Search the data for the word "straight" and copy every line where it occurs.

* Start Record excerpts *

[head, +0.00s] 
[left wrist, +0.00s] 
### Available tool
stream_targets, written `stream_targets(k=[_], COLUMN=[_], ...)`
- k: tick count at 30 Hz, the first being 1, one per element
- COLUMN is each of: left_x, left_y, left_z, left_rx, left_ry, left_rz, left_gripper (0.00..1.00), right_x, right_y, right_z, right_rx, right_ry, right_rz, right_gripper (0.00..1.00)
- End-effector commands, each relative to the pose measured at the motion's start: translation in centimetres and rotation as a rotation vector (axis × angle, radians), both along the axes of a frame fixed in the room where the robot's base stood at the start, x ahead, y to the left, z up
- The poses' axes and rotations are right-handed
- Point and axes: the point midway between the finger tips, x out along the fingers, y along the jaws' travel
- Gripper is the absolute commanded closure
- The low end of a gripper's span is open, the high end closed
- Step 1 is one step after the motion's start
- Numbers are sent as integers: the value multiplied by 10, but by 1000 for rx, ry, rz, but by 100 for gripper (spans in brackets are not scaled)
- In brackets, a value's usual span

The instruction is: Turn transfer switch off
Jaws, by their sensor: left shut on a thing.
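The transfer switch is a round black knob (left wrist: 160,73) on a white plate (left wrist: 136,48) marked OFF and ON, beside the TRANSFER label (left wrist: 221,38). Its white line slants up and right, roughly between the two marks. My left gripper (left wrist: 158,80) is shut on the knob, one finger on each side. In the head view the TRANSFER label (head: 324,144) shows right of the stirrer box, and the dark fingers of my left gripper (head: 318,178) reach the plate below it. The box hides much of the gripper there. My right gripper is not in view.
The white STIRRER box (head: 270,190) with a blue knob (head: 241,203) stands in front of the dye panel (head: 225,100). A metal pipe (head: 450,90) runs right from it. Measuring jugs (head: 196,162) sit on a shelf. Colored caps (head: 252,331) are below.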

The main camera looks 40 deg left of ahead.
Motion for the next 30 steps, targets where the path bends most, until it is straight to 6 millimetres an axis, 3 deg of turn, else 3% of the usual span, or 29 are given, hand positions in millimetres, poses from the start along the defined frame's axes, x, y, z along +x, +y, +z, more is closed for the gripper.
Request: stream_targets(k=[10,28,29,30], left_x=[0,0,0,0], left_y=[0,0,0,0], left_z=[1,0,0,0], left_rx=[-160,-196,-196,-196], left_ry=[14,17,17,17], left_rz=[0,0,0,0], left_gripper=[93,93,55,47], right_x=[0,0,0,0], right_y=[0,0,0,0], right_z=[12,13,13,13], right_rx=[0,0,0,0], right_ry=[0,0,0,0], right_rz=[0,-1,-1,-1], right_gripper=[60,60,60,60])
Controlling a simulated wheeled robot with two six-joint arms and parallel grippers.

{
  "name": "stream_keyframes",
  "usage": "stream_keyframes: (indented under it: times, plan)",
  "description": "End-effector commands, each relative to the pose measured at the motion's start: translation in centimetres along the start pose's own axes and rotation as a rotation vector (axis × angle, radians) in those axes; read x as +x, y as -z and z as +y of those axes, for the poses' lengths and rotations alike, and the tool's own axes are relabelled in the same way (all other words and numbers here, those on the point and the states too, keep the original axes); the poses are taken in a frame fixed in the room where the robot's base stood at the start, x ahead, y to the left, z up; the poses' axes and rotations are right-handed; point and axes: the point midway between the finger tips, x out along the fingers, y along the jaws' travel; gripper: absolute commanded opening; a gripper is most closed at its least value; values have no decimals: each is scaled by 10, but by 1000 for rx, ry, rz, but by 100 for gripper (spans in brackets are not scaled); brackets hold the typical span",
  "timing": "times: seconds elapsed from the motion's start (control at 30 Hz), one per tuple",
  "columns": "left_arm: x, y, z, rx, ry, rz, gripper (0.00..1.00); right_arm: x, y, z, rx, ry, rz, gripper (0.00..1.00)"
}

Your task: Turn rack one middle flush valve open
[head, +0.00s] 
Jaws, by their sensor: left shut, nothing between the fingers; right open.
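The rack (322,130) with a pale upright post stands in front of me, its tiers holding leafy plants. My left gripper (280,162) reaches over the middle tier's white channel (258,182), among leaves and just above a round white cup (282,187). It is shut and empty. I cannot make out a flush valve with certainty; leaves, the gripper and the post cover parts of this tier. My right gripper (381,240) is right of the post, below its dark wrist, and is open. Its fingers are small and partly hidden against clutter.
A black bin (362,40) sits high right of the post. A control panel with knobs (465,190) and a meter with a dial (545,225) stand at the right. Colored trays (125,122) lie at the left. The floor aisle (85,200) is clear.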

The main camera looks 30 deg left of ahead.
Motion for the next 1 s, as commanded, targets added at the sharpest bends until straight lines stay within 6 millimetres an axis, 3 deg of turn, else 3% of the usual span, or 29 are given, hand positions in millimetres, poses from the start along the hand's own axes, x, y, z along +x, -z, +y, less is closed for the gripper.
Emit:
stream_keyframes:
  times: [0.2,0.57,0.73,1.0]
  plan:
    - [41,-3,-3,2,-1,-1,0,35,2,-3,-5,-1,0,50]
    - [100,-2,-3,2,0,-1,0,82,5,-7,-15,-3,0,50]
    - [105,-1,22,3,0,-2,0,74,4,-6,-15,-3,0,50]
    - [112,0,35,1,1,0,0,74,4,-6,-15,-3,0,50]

* End Record excerpts *

Solved problem =>
Motion for the next 30 steps, targets where the path bends most, until it is straight to 6 millimetres an axis, 3 deg of turn, else 3% of the usual span, or 29 are given, hand positions in millimetres, poses from the start along the defined frame's axes, x, y, z along +x, +y, +z, more is closed for the gripper.
Motion for the next 1 s, as commanded, targets added at the sharpest bends until straight lines stay within 6 millimetres an axis, 3 deg of turn, else 3% of the usual span, or 29 are given, hand positions in millimetres, poses from the start along the hand's own axes, x, y, z along +x, -z, +y, less is closed for the gripper.

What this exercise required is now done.